(Recorded robot episodes)

— Start —

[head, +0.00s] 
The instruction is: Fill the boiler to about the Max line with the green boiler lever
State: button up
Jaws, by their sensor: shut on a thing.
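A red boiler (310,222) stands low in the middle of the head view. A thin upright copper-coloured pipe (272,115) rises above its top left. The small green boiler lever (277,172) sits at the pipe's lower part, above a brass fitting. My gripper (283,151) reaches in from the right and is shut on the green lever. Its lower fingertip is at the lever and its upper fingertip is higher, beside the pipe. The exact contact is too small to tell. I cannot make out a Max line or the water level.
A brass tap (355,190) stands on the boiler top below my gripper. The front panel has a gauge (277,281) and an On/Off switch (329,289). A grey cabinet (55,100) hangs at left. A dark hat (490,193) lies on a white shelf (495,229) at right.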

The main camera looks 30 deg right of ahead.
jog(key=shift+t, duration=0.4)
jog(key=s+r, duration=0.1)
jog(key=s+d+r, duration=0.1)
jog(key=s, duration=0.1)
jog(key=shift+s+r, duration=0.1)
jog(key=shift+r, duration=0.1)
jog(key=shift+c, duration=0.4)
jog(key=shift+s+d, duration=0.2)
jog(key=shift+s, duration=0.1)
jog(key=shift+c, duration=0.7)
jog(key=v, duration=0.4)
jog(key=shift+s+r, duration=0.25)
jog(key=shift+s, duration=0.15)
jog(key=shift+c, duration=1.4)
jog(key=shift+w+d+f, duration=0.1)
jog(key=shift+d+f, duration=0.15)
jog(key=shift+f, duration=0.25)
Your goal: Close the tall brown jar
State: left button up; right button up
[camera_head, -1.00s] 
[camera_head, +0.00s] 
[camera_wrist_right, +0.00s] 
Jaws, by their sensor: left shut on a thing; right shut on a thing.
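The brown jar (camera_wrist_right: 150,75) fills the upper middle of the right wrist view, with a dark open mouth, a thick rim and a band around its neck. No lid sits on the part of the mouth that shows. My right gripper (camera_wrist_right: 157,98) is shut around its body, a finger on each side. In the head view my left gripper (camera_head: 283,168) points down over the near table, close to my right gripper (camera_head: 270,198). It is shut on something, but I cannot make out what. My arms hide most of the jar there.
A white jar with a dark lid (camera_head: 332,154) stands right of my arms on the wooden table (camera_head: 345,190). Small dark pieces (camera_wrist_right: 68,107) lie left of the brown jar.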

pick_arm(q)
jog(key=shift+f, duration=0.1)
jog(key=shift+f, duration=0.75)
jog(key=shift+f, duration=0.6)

— End —

● WHAT IS ASKED
Consider the entries above and return each line with the string "State".

● CORRECT RESULT
State: button up
State: left button up; right button up

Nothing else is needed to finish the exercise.